— Task goal —
Transcribe every entry below word for word, but skip the pictures.

— Information shown —
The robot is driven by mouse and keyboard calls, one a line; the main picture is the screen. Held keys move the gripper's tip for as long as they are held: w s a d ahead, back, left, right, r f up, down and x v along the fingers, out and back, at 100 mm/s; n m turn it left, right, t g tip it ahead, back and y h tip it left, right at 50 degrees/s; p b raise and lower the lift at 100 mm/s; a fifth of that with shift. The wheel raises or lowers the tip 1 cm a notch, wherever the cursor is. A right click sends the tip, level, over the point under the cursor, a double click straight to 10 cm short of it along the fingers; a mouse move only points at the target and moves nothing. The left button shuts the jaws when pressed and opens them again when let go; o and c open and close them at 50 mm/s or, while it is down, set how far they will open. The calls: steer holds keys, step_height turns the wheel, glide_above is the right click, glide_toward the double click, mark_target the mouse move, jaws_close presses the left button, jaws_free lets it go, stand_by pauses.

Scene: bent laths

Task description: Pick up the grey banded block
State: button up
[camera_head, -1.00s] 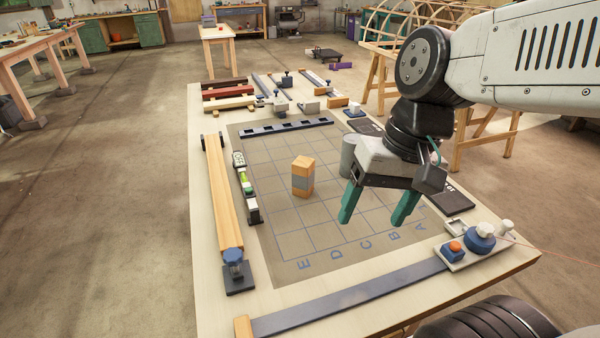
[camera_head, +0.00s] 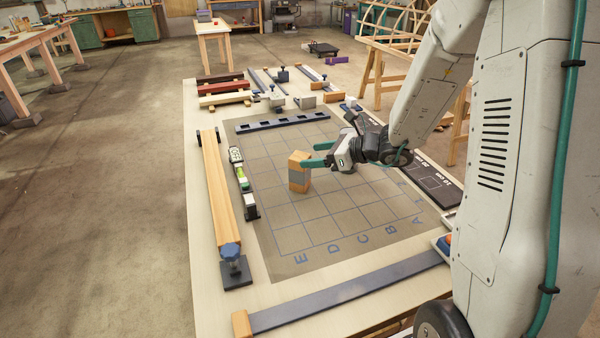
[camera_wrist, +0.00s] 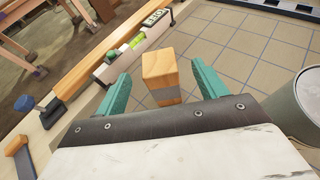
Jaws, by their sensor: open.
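The grey banded block (camera_head: 299,172) stands upright on the gridded mat (camera_head: 350,222); it is wooden with a grey band around its middle. My gripper (camera_head: 310,155) has come in low from the right, its green fingers pointing at the block. In the wrist view the block (camera_wrist: 161,76) shows between the two open fingertips of my gripper (camera_wrist: 163,82), with a gap on each side. In the head view part of the block's right side lies close to the fingers.
A spirit level (camera_head: 242,180) and a long wooden lath (camera_head: 218,190) lie left of the mat. A dark slotted bar (camera_head: 283,123) lies along its far edge. The mat's front is clear.

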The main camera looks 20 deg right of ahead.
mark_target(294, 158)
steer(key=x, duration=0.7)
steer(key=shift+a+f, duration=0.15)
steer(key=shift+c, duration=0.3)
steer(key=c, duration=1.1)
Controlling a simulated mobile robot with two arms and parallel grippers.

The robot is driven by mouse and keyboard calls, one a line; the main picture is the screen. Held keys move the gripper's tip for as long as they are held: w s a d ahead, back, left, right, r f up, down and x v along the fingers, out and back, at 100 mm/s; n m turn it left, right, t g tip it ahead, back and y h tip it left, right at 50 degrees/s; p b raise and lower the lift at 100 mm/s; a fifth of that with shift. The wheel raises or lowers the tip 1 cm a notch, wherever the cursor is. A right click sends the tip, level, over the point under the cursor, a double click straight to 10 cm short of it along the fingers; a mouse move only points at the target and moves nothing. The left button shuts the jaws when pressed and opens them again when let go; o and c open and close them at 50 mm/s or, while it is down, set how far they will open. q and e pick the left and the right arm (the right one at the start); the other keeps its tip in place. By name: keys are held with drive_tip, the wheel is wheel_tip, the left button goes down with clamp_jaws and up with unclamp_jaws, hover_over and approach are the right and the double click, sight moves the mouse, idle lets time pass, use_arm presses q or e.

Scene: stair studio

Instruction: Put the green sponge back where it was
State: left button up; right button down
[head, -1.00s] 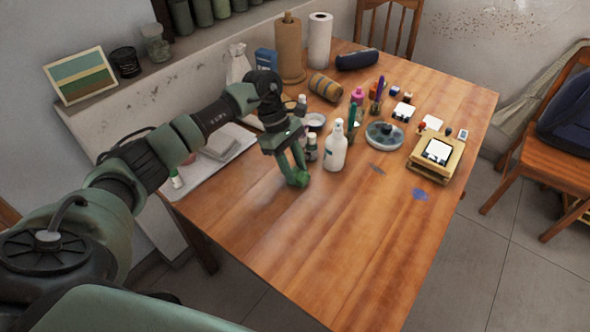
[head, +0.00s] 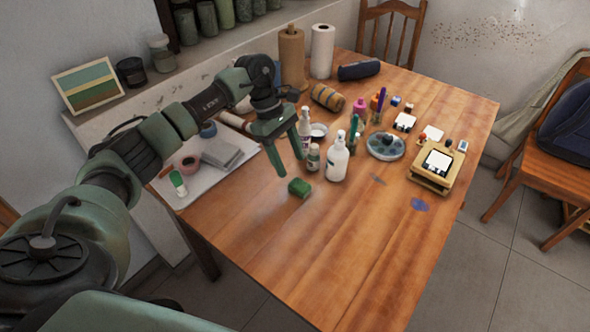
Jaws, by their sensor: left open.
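The green sponge (head: 299,187) lies on the wooden table (head: 300,240), in front of the bottles, with bare wood on its near side. My left gripper (head: 292,167) is open and empty. Its two fingers point down, above and behind the sponge, and appear apart from it. My right gripper is not in view.
A white pump bottle (head: 337,158) and a small bottle (head: 313,157) stand just right of the gripper. Paper rolls (head: 322,51) stand at the back. The table's front is clear.

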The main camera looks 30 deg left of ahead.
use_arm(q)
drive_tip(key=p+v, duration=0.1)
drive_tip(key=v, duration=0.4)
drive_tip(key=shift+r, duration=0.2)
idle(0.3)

— Answer to this exercise —
The robot is driven by mouse and keyboard calls, one a line; the main picture is the screen. Held keys move the gripper's tip for as long as they are held: w s a d ahead, back, left, right, r f up, down and x v along the fingers, out and back, at 100 mm/s; n m turn it left, right, t g tip it ahead, back and y h tip it left, right at 50 degrees/s; p b raise and lower the lift at 100 mm/s; a fifth of that with shift. The wheel raises or lowers the tip 1 cm a notch, wherever the cursor is. A right click sends the tip, level, over the point under the cursor, a double click straight to 10 cm short of it along the fingers; a mouse move only points at the target and moves nothing. The left button shuts the jaws when pressed and opens them again when let go; o and c open and close them at 50 mm/s or, while it is down, set how far they will open. The calls: steer holds keys, step_height turns the wheel, glide_above is the right click, glide_toward the double click, mark_target the mouse move, jaws_close presses the left button, jaws_free lets it go, stand_by pauses.

Scene: bent laths

Task description: Pick up the grey banded block
State: button up
[camera_head, -1.00s] 
[camera_head, +0.00s] 
[camera_wrist, +0.00s] 
Jaws, by their sensor: open.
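The grey banded block (camera_head: 299,172) stands upright on the gridded mat (camera_head: 350,222); it is wooden with a grey band around its middle. My gripper (camera_head: 310,155) has come in low from the right, its green fingers pointing at the block. In the wrist view the block (camera_wrist: 161,76) shows between the two open fingertips of my gripper (camera_wrist: 163,82), with a gap on each side. In the head view part of the block's right side lies close to the fingers.
A spirit level (camera_head: 242,180) and a long wooden lath (camera_head: 218,190) lie left of the mat. A dark slotted bar (camera_head: 283,123) lies along its far edge. The mat's front is clear.

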The main camera looks 20 deg right of ahead.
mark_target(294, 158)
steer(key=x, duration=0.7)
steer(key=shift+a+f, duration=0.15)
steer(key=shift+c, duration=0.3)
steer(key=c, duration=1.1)
Controlling a simulated mobile robot with two arms and parallel grippers.

The robot is driven by mouse and keyboard calls, one a line; the main picture is the screen. Held keys move the gripper's tip for as long as they are held: w s a d ahead, back, left, right, r f up, down and x v along the fingers, out and back, at 100 mm/s; n m turn it left, right, t g tip it ahead, back and y h tip it left, right at 50 degrees/s; p b raise and lower the lift at 100 mm/s; a fifth of that with shift. The wheel raises or lowers the tip 1 cm a notch, wherever the cursor is. A right click sends the tip, level, over the point under the cursor, a double click straight to 10 cm short of it along the fingers; a mouse move only points at the target and moves nothing. The left button shuts the jaws when pressed and opens them again when let go; o and c open and close them at 50 mm/s or, while it is down, set how far they will open. q and e pick the left and the right arm (the right one at the start); the other keeps its tip in place. By name: keys are held with drive_tip, the wheel is wheel_tip, the left button goes down with clamp_jaws and up with unclamp_jaws, hover_over and approach are the right and the double click, sight moves the mouse, idle lets time pass, use_arm presses q or e.

Scene: stair studio

Instruction: Put the green sponge back where it was
State: left button up; right button down
[head, -1.00s] 
[head, +0.00s] 
Jaws, by their sensor: left open.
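The green sponge (head: 299,187) lies on the wooden table (head: 300,240), in front of the bottles, with bare wood on its near side. My left gripper (head: 292,167) is open and empty. Its two fingers point down, above and behind the sponge, and appear apart from it. My right gripper is not in view.
A white pump bottle (head: 337,158) and a small bottle (head: 313,157) stand just right of the gripper. Paper rolls (head: 322,51) stand at the back. The table's front is clear.

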The main camera looks 30 deg left of ahead.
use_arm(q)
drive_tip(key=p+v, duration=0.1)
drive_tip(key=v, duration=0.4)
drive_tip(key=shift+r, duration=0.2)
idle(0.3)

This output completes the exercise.